▸ PROBLEM
List all lines of the data that include the string "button".
::::::
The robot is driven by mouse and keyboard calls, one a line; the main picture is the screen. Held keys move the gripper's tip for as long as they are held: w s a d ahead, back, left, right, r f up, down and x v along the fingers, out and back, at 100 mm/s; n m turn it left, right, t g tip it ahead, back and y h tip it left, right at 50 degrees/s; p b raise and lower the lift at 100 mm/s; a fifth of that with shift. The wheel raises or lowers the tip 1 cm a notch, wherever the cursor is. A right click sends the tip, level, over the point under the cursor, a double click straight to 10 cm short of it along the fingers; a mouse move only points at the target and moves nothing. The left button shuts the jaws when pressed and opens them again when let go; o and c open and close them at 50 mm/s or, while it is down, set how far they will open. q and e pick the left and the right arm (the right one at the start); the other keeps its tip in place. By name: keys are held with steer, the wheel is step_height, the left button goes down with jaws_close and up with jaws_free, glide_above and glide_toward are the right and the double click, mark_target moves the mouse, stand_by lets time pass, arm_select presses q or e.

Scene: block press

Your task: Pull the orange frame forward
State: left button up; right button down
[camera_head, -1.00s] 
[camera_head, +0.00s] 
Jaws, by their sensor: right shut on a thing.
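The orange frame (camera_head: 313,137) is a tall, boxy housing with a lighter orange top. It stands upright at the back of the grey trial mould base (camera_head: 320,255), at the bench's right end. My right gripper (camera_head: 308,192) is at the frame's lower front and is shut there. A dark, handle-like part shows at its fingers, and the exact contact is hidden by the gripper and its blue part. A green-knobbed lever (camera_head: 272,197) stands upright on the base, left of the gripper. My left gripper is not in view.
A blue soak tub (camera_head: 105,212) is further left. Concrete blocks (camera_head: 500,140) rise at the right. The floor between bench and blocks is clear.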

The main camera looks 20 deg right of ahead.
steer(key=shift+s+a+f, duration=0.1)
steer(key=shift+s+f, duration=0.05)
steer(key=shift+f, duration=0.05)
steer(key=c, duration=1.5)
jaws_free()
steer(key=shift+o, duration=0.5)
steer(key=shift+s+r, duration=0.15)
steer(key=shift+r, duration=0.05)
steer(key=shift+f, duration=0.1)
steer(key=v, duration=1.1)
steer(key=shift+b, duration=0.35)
::::::
▸ COMPLETED EXERCISE
The robot is driven by mouse and keyboard calls, one a line; the main picture is the screen. Held keys move the gripper's tip for as long as they are held: w s a d ahead, back, left, right, r f up, down and x v along the fingers, out and back, at 100 mm/s; n m turn it left, right, t g tip it ahead, back and y h tip it left, right at 50 degrees/s; p b raise and lower the lift at 100 mm/s; a fifth of that with shift. The wheel raises or lowers the tip 1 cm a notch, wherever the cursor is. A right click sends the tip, level, over the point under the cursor, a double click straight to 10 cm short of it along the fingers; a mouse move only points at the target and moves nothing. The left button shuts the jaws when pressed and opens them again when let go; o and c open and close them at 50 mm/s or, while it is down, set how far they will open. q and e pick the left and the right arm (the right one at the start); the other keeps its tip in place. By name: keys are held with steer, the wheel is step_height, the left button goes down with jaws_close and up with jaws_free, glide_above and glide_toward are the right and the double click, mark_target moves the mouse, stand_by lets time pass, arm_select presses q or e.
State: left button up; right button down

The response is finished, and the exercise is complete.